Дела, подобные этому показывают, что подобные суеверия процветали и ни в коем случае не ограничивались только Новым Светом. Действительно, из архивов инквизиции ясно следует:
Португалия и Испания оказались в числе стран, которые пострадали от предрассудков своего времени. Разоблачения колдовства, как правило, касалось только одиноких женщин, которые вели замкнутый образ жизни. Они якобы портили по ночам скот, а в их домах имелось множество доказательств причастности к оккультным делам — например, пряди волос и вырванные зубы[972].
Прорицателей обвиняли в том, что они могли узнавать о событиях, происходящих на большом расстоянии от них. Это якобы делалось с помощью различных странных предметов — например, бобов, раковин моллюсков, различных камней и монет. Два боба клали в рот человека, обратившего за информацией. Один из них представлял его самого, а второй — возлюбленного или возлюбленную. Затем на стол бросали десять бобов. По тому, насколько близко они ложились к тому или иному объекту, «считывали информацию». Иногда эти предсказатели передавали свои оккультные знания другу, который затем отказывался от практики, обнаружив (к своему изумлению), что она никогда не была точной[973].

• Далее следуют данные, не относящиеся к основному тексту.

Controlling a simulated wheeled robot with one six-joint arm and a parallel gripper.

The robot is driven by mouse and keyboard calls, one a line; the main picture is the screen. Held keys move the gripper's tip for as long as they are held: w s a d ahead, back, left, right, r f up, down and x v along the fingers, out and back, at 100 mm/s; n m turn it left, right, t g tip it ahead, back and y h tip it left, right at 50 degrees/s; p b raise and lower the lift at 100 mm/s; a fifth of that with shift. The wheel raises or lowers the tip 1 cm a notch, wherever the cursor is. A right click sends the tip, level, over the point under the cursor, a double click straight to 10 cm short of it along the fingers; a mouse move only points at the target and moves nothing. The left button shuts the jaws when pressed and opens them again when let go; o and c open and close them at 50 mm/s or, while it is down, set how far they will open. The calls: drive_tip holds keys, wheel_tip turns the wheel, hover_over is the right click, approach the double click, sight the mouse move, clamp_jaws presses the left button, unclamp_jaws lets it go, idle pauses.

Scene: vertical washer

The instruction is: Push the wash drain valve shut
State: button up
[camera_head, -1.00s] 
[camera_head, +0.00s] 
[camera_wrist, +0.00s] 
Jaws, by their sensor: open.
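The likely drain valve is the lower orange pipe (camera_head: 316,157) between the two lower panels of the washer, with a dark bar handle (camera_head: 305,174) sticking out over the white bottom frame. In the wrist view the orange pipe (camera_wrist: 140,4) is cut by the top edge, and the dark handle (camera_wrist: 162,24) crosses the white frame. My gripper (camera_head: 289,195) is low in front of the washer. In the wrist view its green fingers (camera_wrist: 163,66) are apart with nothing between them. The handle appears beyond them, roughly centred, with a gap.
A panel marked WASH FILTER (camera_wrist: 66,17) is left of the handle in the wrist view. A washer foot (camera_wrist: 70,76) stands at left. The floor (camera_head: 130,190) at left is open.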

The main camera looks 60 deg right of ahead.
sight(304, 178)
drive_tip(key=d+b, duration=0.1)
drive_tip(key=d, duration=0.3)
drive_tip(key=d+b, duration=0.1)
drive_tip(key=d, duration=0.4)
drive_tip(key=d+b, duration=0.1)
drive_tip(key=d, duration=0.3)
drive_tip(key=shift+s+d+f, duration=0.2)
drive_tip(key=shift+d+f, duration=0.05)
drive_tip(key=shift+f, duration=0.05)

Это общество было крайне легковерным. Но если большинство людей могло обнаружить различные свидетельства о договорах с дьяволом в поведении своих соседей, наблюдаемых ежеминутно, то сама инквизиция оказалась менее доверчивой. Как мы видели в прологе, Португалия и Испания относились к тем странам, в которых в течение той эпохи не наблюдалось массовой охоты за ведьмами.
И в самом деле, инквизиция часто прогоняла людей, которые доносили на своих соседей, заключивших, по их мнению, сделку с дьяволом[974]. К началу XVIII века инквизиторы в Португалии больше не верили, что ведьмы собирались на шабаш и могли наводить порчу на других людей[975].
В этом заключается любопытный парадокс организации, которая могла определить, что некоторые из претендующих на ночные полеты на шабаши просто психически больны. Но большинство населения продолжало верить в то, что подобные события — часть повседневной жизни.